Apple's iOS 7 To Likely See Major Revisions before Final Release



Quite a bit has been said about Apple’s iOS 7, with both positive and negative comments being made. New information that was recently released reveals that the design that was shown off at WWDC on Monday was merely a work in progress, meaning that the initial impressions everyone has are likely to change in the months ahead. According to the folks at The Next Web, people familiar with Apple’s latest mobile operating system said that the iOS 7 beta, as well as the preview shown at the WWDC keynote on Monday, is a “mid-stride” snapshot of the work being done behind closed doors at the moment.

The pace is so quick that some of the builds used to present the operating system on stage two days ago were later versions of what was seeded to developers in the iOS 7 beta. It can’t be confirmed at the moment which feature sets are more advanced, though the beta version is slightly inconsistent with the operating system demoed on Monday by software engineering head Craig Federighi. The fact that iOS 7 is to change before its release seems quite obvious as the software currently in the hands of developers are beta versions meant for testing. However, while the backend and UI tweaks are expected to change for early build software, the radically different new design language of iOS 7 is also reportedly largely under construction.

One of the things that’s interesting is that Jony Ive, who is now the head of the company’s Human Interaction section called on in-house marketing design teams to flesh out the first party app icons which have received overhauls in many cases. The sources said both print and web design personal laid down a framework of color palettes and a general “look,” which Ive’s app designers used as guidelines to produce what was seen in the iOS 7 preview. As with operational facets of the OS, these are also works in progress.

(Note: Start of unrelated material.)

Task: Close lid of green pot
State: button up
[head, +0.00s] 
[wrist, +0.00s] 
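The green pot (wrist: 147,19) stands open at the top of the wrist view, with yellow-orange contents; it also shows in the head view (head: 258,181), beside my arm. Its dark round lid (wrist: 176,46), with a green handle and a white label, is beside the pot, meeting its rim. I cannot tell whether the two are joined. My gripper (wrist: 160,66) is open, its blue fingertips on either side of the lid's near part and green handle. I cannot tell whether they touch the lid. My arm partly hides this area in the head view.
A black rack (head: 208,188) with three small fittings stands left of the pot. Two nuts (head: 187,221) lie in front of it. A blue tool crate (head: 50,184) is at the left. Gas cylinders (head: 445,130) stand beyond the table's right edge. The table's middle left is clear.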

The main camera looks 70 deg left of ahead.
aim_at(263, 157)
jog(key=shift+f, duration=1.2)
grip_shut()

According to Apple CEO Tim Cook, iOS 7 is the biggest change to iOS since the first iPhone was introduced in 2007 and from a design perspective that is true. Ive and his team have managed to change the core of every theme and nuance that OS has amassed over the past six generations. From skeuomorphic iconography to UI and UX, the new iOS 7 tears down almost everything, replacing it with a clean, if not controversial, design. Apple has finally managed to achieve a feel that is at once completely new yet wholly familiar at the same time, at least in its current iteration. We’ll have to see how much of this sticks and how much will change going forward.